Inspired by “Believers Are Achievers: A Guide to Becoming Your Best Self” by Ari Max
Let’s say life is like building a house.
Your relationships, career, health—all of it is the visible structure. But the real question is this: what’s underneath it?
Because a mansion with a cracked foundation won’t last. And neither will a life built on shaky ground.
This is where Ari Max starts his journey in Believers Are Achievers. Before setting goals, chasing dreams, or even mapping your path—you have to lay your internal foundation.
And that foundation? It’s built on authenticity, integrity, and what Ari calls “the three pillars of well-being”: physical vitality, emotional balance, and mental strength.
Let’s break it down.
The House Metaphor That Actually Hits Home
Imagine your life as a home. Not the Pinterest-perfect one—your real, lived-in, sometimes messy, sometimes magical house.
Storms hit. Unexpected damage. Some days feel like an open house; others feel like you’re hiding behind curtains.
Still, the house stands. Why?
Because the foundation—if built right—holds everything up.
Ari puts it plainly: “Cadversity may break our windows or dent our walls, but our core values ensure we never collapse entirely.”
That’s not fluff. That’s real talk. So how do we build that unshakeable core?
Pillar 1: Physical Vitality – Fuel Your Engine
Your body is not just your ride through life. It’s your energy source, your stress buffer, your confidence boost.
But so many people skip this piece of the puzzle.
Ari doesn’t preach fitness fads. He’s about consistency over intensity:
- Drink water.
- Move your body every day (walk, stretch, dance—just move).
- Prioritize sleep like your life depends on it. Because it does.
The idea isn’t six-pack abs—it’s stamina. Because when life hits hard, a resilient body helps you stand back up.
Pillar 2: Mental Strength – Get Gritty
Mental strength isn’t about being “tough.” It’s about staying focused, adaptable, and kind to yourself in the face of challenges.
And it’s not something you’re born with. It’s built. Slowly. Through:
- Learning new skills: Read, take a class, ask questions.
- Staying curious: Swap judgment for observation.
- Embracing failure: Ari reminds us, growth happens when we stop fearing mistakes and start mining them for meaning.
One of the strongest minds isn’t the one that never struggles—it’s the one that keeps going through the struggle.

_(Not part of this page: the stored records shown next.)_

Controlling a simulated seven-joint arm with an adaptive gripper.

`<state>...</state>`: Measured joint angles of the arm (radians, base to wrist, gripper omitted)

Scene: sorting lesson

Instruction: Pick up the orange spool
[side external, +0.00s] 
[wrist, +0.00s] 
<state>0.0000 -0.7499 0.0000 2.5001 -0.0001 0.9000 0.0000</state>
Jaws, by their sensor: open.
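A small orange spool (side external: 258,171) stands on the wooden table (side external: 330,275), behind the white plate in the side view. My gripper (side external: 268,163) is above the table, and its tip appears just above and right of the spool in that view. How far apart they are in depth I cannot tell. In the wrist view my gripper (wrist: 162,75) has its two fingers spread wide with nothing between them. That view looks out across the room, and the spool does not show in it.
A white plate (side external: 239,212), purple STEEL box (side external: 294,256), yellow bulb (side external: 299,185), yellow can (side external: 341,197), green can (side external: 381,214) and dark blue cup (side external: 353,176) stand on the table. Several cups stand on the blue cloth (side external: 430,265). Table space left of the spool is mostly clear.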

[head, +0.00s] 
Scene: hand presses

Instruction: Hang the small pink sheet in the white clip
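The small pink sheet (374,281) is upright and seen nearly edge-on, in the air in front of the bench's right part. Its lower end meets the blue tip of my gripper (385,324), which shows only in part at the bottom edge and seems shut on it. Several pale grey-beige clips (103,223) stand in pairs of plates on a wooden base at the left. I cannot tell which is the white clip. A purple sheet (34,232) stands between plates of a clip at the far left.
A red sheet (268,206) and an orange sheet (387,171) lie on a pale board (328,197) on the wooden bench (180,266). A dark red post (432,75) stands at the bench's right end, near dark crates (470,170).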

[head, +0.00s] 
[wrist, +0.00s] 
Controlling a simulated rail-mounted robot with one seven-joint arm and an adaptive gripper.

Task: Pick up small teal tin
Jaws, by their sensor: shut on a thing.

Pillar 3: Emotional Balance – Stay Grounded, Not Numb
Let’s be real: Emotions get a bad rap. We’re told to “stay positive” like sadness or anger means we’re doing something wrong.
Ari says otherwise.
Emotional balance means you feel what you feel—without letting it run your life.
How?
Through mindfulness. Through pause and reflect instead of react and regret. Through practices like:
- Deep breathing (yes, it works).
- Journaling instead of spiraling.
- Talking to someone who sees you without trying to fix you.
Ari calls it mindful motivation—where emotions become signals, not saboteurs.
So Where Does Authenticity Fit In?
Here’s the truth bomb Ari drops early in the book:
“Authenticity is the root of all real progress.”
If you’re building a life to impress others, you’ll burn out. If you’re chasing someone else’s definition of success, you’ll feel empty when you get there.
But when your goals, habits, and even your messes line up with who you really are? That’s when life starts feeling like yours.
Authenticity isn’t just about being honest with others. It’s about being honest with yourself. Owning your flaws, naming your needs, and refusing to shrink.
Practical Tools to Strengthen Your Foundation (Straight From Ari)
Here are a few “foundation builders” you can use today:
- Morning check-in: Ask, “What do I need today to feel like myself?”
- Evening reflection: What did I do today that supported my well-being? What did I ignore?
- Weekly reset: Review the three pillars. Where am I thriving? Where am I slipping?
- Authenticity audit: Look at one area of life—job, relationship, habits—and ask, “Am I showing up as the real me?”
This isn’t about fixing everything. It’s about aligning—getting closer to a version of yourself that feels strong, grounded, and real.
Why Foundation First?
No amount of “life hacks” will save a structure that’s built on stress, shame, or survival mode.
Ari’s book reminds us that lasting transformation doesn’t come from hustle—it comes from inner alignment.
This is what makes Believers Are Achievers different from your typical self-help read. It doesn’t hand you surface-level tips. It invites you to do the inner work—the kind that sticks.
Final Thought: The House You’re Building Is Worth It
So if you’re feeling overwhelmed, behind, or like your life is wobbling—don’t rush to repaint the walls.
Start at the base.
Check your pillars. Reconnect with your values. Reclaim your voice.
Because you don’t need to build the perfect house.
You just need to build one that feels like home—to you.